_Given task_
Retype the material word for word.

_Given information_
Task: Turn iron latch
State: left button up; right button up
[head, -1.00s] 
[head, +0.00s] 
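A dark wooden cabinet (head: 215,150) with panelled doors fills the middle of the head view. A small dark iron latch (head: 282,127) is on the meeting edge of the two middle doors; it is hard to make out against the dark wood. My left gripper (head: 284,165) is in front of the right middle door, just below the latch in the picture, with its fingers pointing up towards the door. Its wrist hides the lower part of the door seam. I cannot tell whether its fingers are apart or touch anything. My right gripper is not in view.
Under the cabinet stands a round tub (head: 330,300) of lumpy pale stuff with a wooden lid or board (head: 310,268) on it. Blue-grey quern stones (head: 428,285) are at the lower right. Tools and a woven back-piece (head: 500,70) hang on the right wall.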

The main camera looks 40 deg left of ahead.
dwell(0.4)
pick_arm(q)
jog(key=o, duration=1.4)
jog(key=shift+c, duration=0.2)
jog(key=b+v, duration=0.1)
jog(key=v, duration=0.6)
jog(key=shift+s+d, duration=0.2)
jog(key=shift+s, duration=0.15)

_Result of this task_
Task: Turn iron latch
State: left button up; right button up
[head, -1.00s] 
[head, +0.00s] 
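A dark wooden cabinet (head: 215,150) with panelled doors fills the middle of the head view. A small dark iron latch (head: 282,127) is on the meeting edge of the two middle doors; it is hard to make out against the dark wood. My left gripper (head: 284,165) is in front of the right middle door, just below the latch in the picture, with its fingers pointing up towards the door. Its wrist hides the lower part of the door seam. I cannot tell whether its fingers are apart or touch anything. My right gripper is not in view.
Under the cabinet stands a round tub (head: 330,300) of lumpy pale stuff with a wooden lid or board (head: 310,268) on it. Blue-grey quern stones (head: 428,285) are at the lower right. Tools and a woven back-piece (head: 500,70) hang on the right wall.

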The main camera looks 40 deg left of ahead.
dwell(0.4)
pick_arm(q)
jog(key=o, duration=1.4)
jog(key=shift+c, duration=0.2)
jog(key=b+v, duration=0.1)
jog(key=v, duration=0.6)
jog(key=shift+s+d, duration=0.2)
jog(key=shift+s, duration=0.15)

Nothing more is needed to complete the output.